Angela Hirons writes: In April/May 2021, I had the pleasure of working with translator and poet Abigail Wender, on Iris Hanika’s acclaimed Das Eigentliche (awarded the European Prize for Literature in 2010, and the LiteraTour Nord in 20211) – I in my role as copy editor, and Abby as the translator from German. As I remember it, we had several rounds of edits; it was a process of toing and froing, with me asking for clarification on certain things or making linguistic corrections/suggestions, and Abby coming back with her comments and revisions. Luckily, we were on the same page overall, and it was a smooth and rewarding process. It also helped that we both really love the book, particularly its dark humour and experimental, poetic features.

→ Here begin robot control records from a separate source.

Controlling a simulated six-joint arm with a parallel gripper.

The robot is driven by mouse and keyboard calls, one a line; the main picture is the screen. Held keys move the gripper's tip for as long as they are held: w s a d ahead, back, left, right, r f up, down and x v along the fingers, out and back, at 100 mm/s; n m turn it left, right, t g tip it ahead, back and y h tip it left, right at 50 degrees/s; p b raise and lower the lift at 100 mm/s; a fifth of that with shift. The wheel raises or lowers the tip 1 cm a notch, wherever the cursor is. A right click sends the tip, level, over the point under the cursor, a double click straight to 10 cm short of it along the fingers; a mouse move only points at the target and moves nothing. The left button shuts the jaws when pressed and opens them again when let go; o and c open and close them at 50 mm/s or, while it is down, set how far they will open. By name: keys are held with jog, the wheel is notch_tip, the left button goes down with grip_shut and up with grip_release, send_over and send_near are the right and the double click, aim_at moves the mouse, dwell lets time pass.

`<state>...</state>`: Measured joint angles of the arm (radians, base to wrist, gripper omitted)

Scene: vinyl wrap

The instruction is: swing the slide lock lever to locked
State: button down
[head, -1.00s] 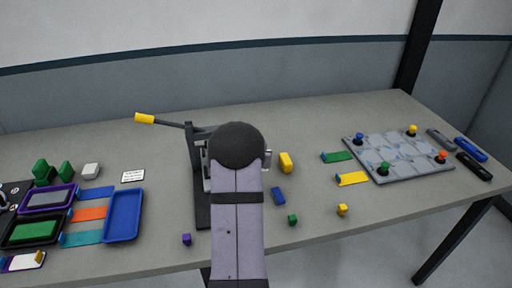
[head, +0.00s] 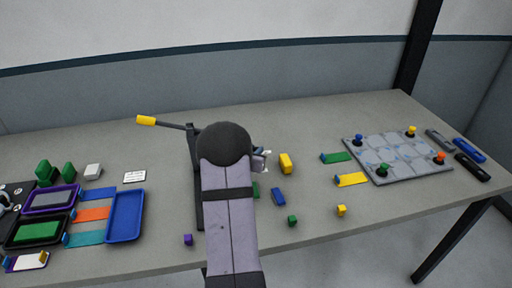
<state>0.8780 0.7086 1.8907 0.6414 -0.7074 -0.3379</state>
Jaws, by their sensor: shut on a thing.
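A black fixture (head: 198,215) stands on the table behind my arm, its upright post showing just left of the arm's dark round joint. A lever with a yellow grip (head: 146,120) reaches out left from the top of that post, tilted slightly up to the left. I cannot tell whether it is the slide lock lever. No other lever shows clearly, and my arm covers much of the fixture. My gripper's fingers are hidden behind the arm; only a small grey and white part of my wrist shows right of the round joint. What the fingers touch cannot be seen.
A blue tray (head: 124,216) and other bins stand left. A grey board (head: 398,157) with colored knobs is at the right. The back middle of the table is clear.

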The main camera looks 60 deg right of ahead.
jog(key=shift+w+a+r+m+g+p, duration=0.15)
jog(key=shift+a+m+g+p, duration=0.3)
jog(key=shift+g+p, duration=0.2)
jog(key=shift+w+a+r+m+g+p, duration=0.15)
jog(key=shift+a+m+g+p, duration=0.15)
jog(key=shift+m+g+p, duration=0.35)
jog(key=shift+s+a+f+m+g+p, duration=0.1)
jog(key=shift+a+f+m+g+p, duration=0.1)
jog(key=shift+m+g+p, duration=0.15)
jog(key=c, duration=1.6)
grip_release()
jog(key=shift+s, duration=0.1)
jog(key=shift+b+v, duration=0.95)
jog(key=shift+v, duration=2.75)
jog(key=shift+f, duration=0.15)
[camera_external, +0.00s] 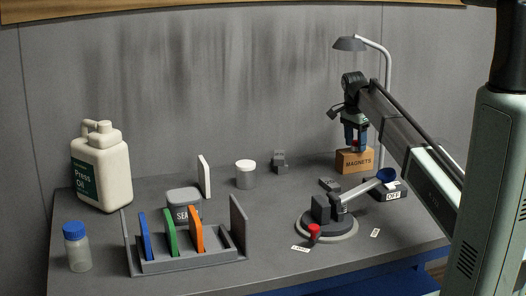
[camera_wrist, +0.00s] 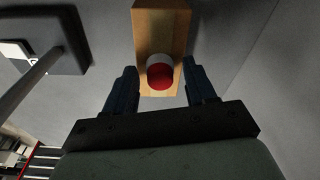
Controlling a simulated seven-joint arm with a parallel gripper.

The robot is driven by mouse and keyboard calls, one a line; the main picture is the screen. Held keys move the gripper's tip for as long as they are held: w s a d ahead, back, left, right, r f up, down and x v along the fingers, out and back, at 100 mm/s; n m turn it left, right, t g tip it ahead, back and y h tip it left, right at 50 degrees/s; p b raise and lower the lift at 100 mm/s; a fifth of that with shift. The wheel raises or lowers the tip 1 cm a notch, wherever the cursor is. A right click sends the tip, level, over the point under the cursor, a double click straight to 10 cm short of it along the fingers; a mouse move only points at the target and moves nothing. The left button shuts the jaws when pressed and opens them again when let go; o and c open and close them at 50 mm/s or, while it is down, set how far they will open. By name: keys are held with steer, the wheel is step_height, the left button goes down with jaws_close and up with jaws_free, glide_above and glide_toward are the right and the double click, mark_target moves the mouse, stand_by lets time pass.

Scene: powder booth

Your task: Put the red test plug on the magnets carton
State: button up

The novel deals with one man’s (Hans Frambach) existential despair in the face of Germany’s Nazi past (something he’s unable to escape, due to his employment as an archivist at the ‘Bureau of Past Management’, a fictional Berlin institution that handles and preserves records and documents from the Holocaust), and his fraught search for meaning in his own life. There’s a nice interplay in the book between absurdity and tragedy, and moments of implied hope through music, friendship, and a perceived in-built human tendency towards self-preservation and survival (when visiting Birkenau, Frambach finds that his feet instinctively carry him away from the gas chambers and out of the gates into the village).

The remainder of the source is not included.